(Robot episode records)
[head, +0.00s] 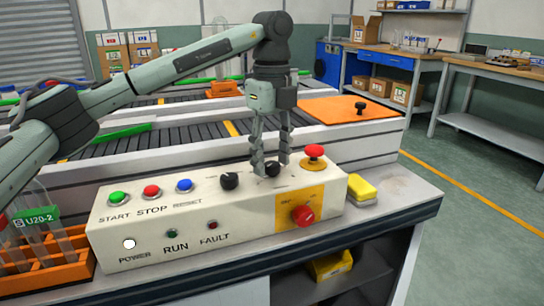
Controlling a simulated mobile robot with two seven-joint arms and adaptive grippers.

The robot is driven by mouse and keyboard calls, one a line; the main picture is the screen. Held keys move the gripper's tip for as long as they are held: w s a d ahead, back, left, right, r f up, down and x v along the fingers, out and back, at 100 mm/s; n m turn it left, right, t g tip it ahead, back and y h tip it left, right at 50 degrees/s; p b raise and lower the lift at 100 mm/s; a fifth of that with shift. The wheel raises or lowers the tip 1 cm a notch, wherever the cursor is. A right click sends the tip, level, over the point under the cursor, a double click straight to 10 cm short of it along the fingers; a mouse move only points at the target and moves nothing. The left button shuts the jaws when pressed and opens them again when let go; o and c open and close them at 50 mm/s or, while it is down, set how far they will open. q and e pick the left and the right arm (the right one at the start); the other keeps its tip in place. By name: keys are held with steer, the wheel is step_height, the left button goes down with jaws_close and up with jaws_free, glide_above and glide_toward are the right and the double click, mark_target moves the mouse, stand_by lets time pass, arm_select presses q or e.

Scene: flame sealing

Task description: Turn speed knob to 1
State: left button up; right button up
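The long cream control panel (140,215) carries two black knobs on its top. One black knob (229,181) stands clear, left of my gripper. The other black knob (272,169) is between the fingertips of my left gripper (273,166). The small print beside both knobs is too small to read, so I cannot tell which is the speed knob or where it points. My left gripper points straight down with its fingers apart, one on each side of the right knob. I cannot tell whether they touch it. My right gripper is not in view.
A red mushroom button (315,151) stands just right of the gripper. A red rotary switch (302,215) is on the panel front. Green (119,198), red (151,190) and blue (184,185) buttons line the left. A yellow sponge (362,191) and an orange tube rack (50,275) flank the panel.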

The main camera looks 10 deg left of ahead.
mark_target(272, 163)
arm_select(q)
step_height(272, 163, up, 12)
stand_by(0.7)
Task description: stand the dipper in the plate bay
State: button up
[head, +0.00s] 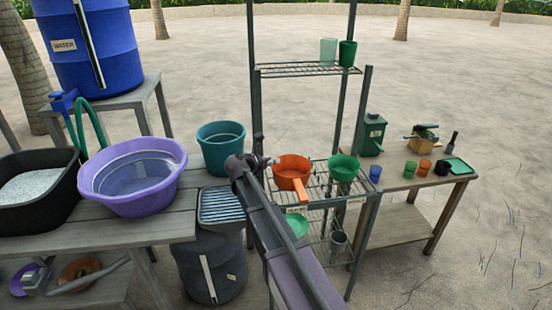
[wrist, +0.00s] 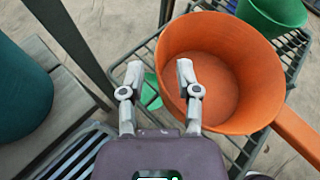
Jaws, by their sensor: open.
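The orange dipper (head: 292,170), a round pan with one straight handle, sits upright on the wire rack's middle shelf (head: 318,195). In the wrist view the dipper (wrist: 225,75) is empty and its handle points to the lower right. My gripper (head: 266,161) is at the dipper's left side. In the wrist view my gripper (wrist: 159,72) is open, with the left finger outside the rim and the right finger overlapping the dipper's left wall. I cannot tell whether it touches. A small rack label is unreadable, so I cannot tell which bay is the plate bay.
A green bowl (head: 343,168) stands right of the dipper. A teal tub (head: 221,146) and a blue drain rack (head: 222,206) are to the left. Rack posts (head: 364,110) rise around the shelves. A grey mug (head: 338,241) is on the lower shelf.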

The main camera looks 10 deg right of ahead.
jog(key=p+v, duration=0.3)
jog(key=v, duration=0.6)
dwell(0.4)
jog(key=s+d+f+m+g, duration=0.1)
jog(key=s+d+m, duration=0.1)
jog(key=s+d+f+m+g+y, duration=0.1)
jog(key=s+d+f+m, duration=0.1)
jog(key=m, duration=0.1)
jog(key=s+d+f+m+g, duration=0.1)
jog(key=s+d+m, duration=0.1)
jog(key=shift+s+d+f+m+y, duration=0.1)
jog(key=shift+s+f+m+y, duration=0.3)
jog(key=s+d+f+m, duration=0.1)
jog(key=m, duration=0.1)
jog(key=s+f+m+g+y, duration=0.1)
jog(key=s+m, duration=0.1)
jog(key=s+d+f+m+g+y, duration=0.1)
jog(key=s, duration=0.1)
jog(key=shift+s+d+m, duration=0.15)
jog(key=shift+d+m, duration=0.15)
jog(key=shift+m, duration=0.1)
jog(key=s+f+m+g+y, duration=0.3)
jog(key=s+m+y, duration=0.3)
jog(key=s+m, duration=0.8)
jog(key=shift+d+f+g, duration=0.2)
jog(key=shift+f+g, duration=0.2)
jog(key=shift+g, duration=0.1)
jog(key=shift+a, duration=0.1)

## Goal of the exercise
Leave the pictures out and please restate exactly the lines running from the start of the material through the one with "Controlling a simulated".

## Written response
[head, +0.00s] 
Controlling a simulated mobile robot with two seven-joint arms and adaptive grippers.

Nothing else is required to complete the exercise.